Num trabalho recente, Ayala-Carcedo (2000) analisou algumas catástrofes

naturais verificadas nos últimos anos na Europa e concluiu que a utilização desajustada

do território constituiu um factor determinante para a sua ocorrência ou agravamento,

sendo, por isso, responsável pelos prejuízos delas decorrentes. Efectivamente, as

políticas de ordenamento do território, no que respeita ao uso do solo, nem sempre

tomam na devida consideração a real dimensão, condicionalismos e recorrência dos

fenómenos passados, imprescindíveis para a identificação das novas áreas de

instabilidade no futuro. Deste modo, a utilização inadequada de territórios expostos a

riscos naturais, nomeadamente movimentos de vertente, tem sido responsável pelo

aumento da vulnerabilidade, contribuindo para o agravamento das suas consequências

(Zêzere, 1996; Luino, 1998).

De acordo com os princípios estabelecidos por Varnes (1984) podem identificar-

se três componentes no risco: Perigosidade, Vulnerabilidade e Exposição (Fig. 1). As

estratégias de mitigação, estruturais ou não estruturais, podem incidir, consoante as

circunstâncias, em qualquer destes componentes.

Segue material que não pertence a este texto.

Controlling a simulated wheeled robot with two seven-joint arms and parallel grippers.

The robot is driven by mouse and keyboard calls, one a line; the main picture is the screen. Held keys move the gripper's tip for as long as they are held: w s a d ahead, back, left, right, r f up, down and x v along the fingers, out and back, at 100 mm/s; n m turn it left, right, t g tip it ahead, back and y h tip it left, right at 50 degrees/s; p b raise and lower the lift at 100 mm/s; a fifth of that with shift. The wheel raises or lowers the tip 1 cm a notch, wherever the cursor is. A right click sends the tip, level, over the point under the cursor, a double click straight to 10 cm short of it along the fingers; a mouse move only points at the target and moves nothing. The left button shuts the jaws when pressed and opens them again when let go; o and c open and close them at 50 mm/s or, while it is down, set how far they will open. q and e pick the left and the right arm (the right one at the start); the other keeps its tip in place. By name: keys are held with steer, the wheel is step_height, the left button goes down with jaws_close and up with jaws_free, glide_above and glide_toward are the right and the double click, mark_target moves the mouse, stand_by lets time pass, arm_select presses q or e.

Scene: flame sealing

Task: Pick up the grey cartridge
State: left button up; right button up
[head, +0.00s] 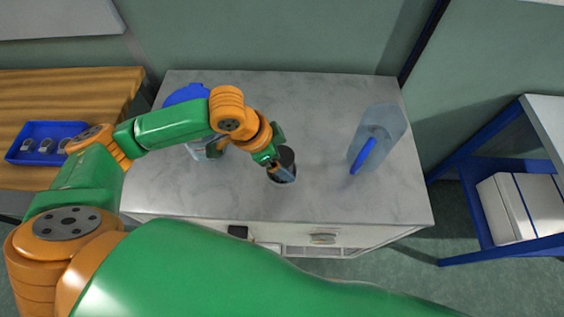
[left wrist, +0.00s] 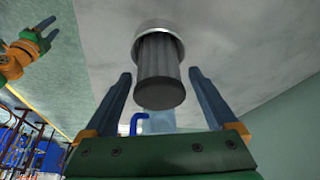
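The grey cartridge (head: 288,156) stands upright on the marble-topped counter, a dark cylinder with a lighter ring at its base. In the left wrist view the cartridge (left wrist: 158,72) shows ribbed sides, a dark round end and a pale ring. My left gripper (head: 279,169) is at the cartridge in the head view. In the left wrist view its two blue fingers (left wrist: 161,98) are spread wide, one on each side of the cartridge, with gaps visible. My right gripper (left wrist: 40,30) shows small at the upper left of the left wrist view, its fingers apart and empty.
A clear pitcher with a blue handle (head: 362,155) stands to the right on the counter (head: 330,200). A blue-lidded clear container (head: 186,94) is partly behind my left arm. A blue tray (head: 22,157) with small grey items lies on the wooden table at left.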

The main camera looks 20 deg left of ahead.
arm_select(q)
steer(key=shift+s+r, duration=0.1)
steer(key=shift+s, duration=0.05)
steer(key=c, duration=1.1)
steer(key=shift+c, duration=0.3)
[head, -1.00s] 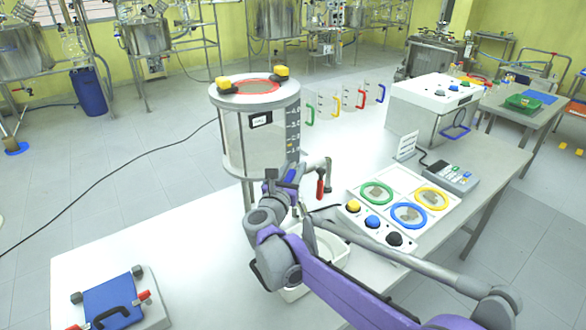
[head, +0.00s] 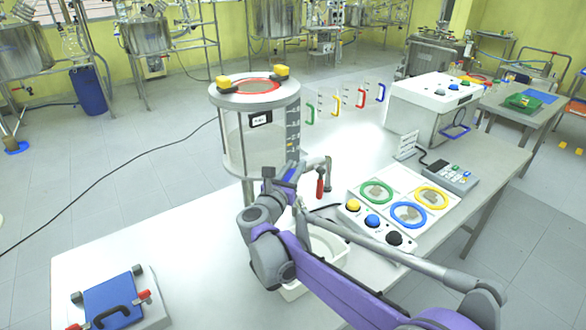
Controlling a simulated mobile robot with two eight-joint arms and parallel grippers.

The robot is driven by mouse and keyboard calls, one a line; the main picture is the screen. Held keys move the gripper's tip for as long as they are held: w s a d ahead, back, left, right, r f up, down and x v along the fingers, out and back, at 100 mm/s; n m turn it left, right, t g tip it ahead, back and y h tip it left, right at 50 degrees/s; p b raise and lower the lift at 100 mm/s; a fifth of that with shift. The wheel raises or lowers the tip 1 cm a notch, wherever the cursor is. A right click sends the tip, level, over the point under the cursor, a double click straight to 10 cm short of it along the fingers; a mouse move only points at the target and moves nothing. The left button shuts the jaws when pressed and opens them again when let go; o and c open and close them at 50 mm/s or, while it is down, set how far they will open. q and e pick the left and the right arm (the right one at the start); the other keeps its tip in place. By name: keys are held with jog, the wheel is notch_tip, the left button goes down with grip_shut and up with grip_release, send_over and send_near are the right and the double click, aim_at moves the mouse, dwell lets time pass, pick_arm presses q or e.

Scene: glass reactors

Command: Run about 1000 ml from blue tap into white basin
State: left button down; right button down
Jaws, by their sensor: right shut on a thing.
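A clear glass vessel (head: 232,140) with a red ring and yellow clamps on its lid stands on the table, with a dark scale on its right side. Low on it, a bit of the blue tap (head: 291,174) shows at my right gripper (head: 283,182), which is shut on its handle; the jaws mostly cover it. A red-handled tap (head: 320,187) is just to the right. The white basin (head: 338,262) sits on the table below, partly hidden by my right arm. I cannot make out flow or the basin's level. My left gripper is out of view.
A panel with colored rings (head: 408,214) and buttons lies to the right, near a keypad device (head: 452,176). A white box (head: 433,105) stands at the back right. A blue plate with a black handle (head: 112,300) lies at the front left.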

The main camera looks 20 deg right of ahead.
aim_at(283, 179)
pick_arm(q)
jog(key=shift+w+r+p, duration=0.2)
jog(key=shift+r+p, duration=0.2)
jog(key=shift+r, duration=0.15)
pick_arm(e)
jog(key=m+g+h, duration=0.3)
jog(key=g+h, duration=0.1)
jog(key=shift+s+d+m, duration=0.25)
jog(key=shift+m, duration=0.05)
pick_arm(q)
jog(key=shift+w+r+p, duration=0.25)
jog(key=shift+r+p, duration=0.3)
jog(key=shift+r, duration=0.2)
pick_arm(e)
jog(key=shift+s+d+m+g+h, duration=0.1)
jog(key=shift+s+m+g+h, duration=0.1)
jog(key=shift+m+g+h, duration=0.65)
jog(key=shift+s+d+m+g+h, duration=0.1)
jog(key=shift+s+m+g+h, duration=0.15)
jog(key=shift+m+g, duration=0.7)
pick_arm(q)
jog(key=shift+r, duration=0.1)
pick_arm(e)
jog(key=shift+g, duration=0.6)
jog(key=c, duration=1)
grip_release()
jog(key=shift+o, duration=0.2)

No caso dos movimentos de vertente,

as principais medidas mitigadoras foram sistematizadas por Shuster e Kockelman

(1996) e incluem: (i) a restrição ao desenvolvimento em áreas susceptíveis à ocorrência

de movimentos de vertente; (ii) o assegurar de que a actividade antrópica não contribua

para o desenvolvimento de novas manifestações de instabilidade; (iii) a implementação

de medidas físicas de protecção em áreas com instabilidade declarada (e.g. construção

de sistemas de drenagem adequados, modificação da geometria das vertentes,

implementação de sistemas de monitorização e alerta, etc.).

As estratégias de mitigação não estruturais, contempladas nos pontos (i) e (ii),

permitem reduzir de forma significativa as situações de risco. No entanto, a sua

implementação só é possível com opções de Ordenamento do Território que tenham na

devida consideração a existência de fenómenos perigosos com potencial de destruição.

Com efeito, uma política de prevenção de riscos, devidamente regulamentada, constitui

um suporte indispensável ao desenvolvimento sustentável do território, garantindo a

segurança de pessoas e bens, tendo em conta o funcionamento dos sistemas naturais no

território.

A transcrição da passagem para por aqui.